Listening to the first series of the podcast, sparks of interest do emerge. Back in the USSR is one of Paul’s better lyrical moments, with a sense of humour that doesn’t make the listener cringe.
It’s fascinating to learn that he played the tune in Red Square back in 2003, and chit-chatted with Putin afterwards. It’s an insight into the tremendous power that Western culture could still weild back then, the doors it could open and the good it could do, far more than any president or prime minister. But we don’t learn much about the meaning of some self-evidently fun and light-hearted lyrics.
Some of the stuff around Band on the Run is diverting. It’s interesting to think that he produced his best solo album out of fury, at the band members who refused to travel with him – and kind of amusing to think that these quitting Wings members simply couldn’t tolerate the thought of being locked up with stoned Paul for weeks in a foreign land.
There are other titbits: you learn that it’s Ringo yelling ‘I’ve got blisters on my fingers!’ on Helter Skleter (always thought that was John); that Paul says ‘fuck’ a lot in conversation.
But it is too often stretching. Attempting to analyse Uncle Albert/ Admiral Halsey, to turn it into a meditation on his early life, feels absurd. ‘We’re so sorry but we have heard a thing all day’ does not refer to the relative poverty of his relatives. Paul just playfully jumbles stuff up to fit his tune. It works because it fits, because it sounds right, not necessarily because it means anything.

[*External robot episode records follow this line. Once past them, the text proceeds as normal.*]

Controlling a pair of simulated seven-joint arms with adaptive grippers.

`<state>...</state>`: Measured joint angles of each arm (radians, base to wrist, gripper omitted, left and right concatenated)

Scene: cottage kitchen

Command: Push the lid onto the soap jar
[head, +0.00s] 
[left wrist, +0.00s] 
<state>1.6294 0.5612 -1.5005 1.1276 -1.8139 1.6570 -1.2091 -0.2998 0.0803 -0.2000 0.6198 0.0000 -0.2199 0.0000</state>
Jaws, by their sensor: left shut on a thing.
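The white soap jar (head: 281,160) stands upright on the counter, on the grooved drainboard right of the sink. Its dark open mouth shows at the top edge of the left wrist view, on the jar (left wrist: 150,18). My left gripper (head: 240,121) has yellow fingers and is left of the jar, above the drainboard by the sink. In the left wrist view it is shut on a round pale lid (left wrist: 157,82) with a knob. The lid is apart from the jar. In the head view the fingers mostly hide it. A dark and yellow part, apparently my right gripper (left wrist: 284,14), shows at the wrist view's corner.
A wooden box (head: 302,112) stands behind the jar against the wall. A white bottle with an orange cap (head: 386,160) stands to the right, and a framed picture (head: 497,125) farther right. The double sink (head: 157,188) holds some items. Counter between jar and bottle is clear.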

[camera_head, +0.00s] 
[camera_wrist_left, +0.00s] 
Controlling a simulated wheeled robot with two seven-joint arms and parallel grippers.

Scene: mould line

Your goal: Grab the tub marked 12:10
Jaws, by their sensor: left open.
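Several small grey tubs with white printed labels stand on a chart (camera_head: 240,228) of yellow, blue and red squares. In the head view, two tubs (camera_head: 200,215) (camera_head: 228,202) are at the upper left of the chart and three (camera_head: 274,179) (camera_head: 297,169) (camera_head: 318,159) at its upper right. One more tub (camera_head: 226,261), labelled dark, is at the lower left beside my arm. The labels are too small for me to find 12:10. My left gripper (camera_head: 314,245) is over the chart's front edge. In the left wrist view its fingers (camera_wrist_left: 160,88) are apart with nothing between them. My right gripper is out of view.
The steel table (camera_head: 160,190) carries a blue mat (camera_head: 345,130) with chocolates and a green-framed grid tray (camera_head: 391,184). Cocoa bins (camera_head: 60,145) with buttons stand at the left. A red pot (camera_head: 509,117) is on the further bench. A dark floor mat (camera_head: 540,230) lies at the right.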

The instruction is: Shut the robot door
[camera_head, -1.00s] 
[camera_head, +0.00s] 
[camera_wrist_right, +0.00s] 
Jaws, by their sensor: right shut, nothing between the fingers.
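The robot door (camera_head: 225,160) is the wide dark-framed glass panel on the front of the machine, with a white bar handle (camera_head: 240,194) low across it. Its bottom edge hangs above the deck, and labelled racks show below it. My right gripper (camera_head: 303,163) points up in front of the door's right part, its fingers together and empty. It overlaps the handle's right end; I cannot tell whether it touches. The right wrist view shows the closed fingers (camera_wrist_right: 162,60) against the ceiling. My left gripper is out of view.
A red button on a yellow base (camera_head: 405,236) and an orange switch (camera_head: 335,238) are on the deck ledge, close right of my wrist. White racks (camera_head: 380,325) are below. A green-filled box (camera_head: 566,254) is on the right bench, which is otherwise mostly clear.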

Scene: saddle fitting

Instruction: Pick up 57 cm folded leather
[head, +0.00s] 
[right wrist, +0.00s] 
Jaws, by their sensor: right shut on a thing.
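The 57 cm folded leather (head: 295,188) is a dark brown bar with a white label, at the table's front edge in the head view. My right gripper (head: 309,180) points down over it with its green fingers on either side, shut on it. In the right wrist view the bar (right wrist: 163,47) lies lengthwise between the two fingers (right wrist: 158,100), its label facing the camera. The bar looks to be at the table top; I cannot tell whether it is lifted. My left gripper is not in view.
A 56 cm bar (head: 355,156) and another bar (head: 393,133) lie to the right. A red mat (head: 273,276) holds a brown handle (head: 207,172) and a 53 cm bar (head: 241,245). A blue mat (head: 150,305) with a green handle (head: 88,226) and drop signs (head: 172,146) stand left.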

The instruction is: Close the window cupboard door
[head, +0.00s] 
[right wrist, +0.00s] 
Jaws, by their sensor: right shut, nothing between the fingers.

On one track Paul is honest about this: discussing a lyric in Too Many People is the one occassion Paul admits: ‘I don’t know what that means’. The fact is, a lot of Paul’s lyrics don’t mean a damn thing. He is too often steered on this podcast, led into finding connections that feel tenuous or ultimately irrelevant.
We’re so sorry
This might not matter too much. This podcast could still be fun. But A Life in Lyrics is treacly, chummy, and occassionally laughable. It’s hagiography.
Maybe it’s the format. Most of the interviews are recordings Muldoon made as part of his research for the bestselling accompanying book – apparently over a period of three years.
This contributes to a rather meandering style. Sometimes Paul appears to be eating, or otherwise distracted. These are not two people arriving with a brief to have a focussed discussion. They have more the quality of highly edited bits and pieces of rambling, hour-long chats.
Muldoon’s narration is cosy, his interviewing style built on flattery, soliciting Paul with fasincated awe – you can find yourself thinking of Putin again, that ridiculous ‘audience with history’ quality that Tucker interview had.
This extends to the structure of the podcast, in which interviews are strung together with cheesy, fawning narration, particularly with reference to Paul’s Scottish farm life: ‘instead of wrangling Beatles fans he was wrangling sheep’; ‘as well as renovating the farm they were renovating his songwriting’. Oh give me a break, Muldoon.
Muldoon is evidently an accomplished poet and clearly a huge fan. He obviously doesn’t arrive with bad intentions, and his book and podcast are both successes. But we really don’t learn much about Paul here. Rather we’re subjected to an exercise in icon worship that Putin’s lads could surely admire.
That creates an insufferable experience that often brings out the worst of Paul: an exercise every bit as delusional, sickly-sweet and questionable as Press to Play – and a reminder of that other, unreconstructed cringe-King version of Paul, who never quite seems to fade away.